The tasks that involved sweat and drudgery inevitably fell to the lot of slaves: They labored in the damp and darkness of the mines; they hacked and chipped in the quarries; they toiled in the fields. But there also fell to them much white-collar work: They were the clerks, cashiers, and bookkeepers of ancient Greece and Rome. And they manned not only the lower levels of such work but the upper as well. Banks were owned by wealthy Greek or Roman families, but the officers who were in charge of them could be slaves or freedmen. The ships and cargoes that crisscrossed the Mediterranean belonged to wealthy Greeks or Romans, but the crews, from the lowest deckhand right up through the captain, could be slaves. Absentee landlords of great estates were able to spend their time in leisurely pursuits because the running of the holdings that supplied their income was all in the hands of slave or freedman managers backed by a staff of slaves. Romans with cash to invest often put it in city real estate; the agents who let the apartments, collected the rents, and saw to the repairs were slaves.

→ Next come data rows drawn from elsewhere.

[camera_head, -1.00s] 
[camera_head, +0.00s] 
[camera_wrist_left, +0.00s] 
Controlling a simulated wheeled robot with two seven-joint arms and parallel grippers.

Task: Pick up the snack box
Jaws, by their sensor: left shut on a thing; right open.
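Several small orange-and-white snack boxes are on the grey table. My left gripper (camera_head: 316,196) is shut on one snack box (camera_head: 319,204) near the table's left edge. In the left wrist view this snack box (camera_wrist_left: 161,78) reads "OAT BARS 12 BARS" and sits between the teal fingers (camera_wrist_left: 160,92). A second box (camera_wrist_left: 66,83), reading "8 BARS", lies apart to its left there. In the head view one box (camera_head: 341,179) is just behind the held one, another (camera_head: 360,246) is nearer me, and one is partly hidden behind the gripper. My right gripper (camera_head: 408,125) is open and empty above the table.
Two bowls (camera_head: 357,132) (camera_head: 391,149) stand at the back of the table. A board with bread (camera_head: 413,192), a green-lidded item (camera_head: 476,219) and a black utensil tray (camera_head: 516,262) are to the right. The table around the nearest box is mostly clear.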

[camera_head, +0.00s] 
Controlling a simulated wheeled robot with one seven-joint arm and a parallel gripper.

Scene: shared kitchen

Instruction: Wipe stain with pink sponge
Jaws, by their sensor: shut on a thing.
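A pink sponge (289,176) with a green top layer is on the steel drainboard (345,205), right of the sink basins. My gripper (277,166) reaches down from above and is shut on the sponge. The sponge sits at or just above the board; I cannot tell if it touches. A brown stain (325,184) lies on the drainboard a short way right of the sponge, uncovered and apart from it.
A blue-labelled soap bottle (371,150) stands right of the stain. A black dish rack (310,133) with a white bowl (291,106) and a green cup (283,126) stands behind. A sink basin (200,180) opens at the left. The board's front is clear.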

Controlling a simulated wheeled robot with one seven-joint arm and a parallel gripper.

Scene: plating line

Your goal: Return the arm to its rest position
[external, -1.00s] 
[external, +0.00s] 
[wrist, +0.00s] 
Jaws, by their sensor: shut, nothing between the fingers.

The white-collar work of slaves included that of governments as well as of individuals: They were the clerks, cashiers, bookkeepers of cities and states. At Athens, for example, the official in charge of the navy was a citizen elected by his fellow citizens, but the assistants who kept track of the galleys in the slips, their condition, what gear they had or lacked, whether there were shortages of rowers, and all such details, were slaves. (Incidentally, the rowers of these galleys, whether of Greek navies or Roman, were not slaves, as is so commonly thought; they were free men. Every now and then, because of some desperate emergency, the benches were opened to slaves - and those who served on them were rewarded with their freedom.)
Among the Romans, especially during the flourishing period of the Roman Empire under discussion, slaves enjoyed more and more chances to lead comfortable lives and at the same time move toward gaining their freedom. This came about because of a vast increase in these years in the size and complexity of businesses and of the government bureaucracies and with it a corresponding increase in the number of white-collar jobs. Since native Romans had no taste for trade or commerce (aside from investing in them) and took a dim view of the routine of desk work, they turned over the tasks involved to slaves, and, since they were generous in granting manumission, particularly to the slaves who worked in their offices and homes, the white-collar slave worker could be fairly sure of eventually gaining it. Moreover, manumission among the Romans brought with it a precious gift - citizenship. Thus the freedman stood politically higher than the multitudes of freeborn peoples who lived in the lands Rome had conquered and were only Roman subjects, not citizens, and hence were denied the vote, marriage with a Roman citizen, access to Roman courts, and other privileges.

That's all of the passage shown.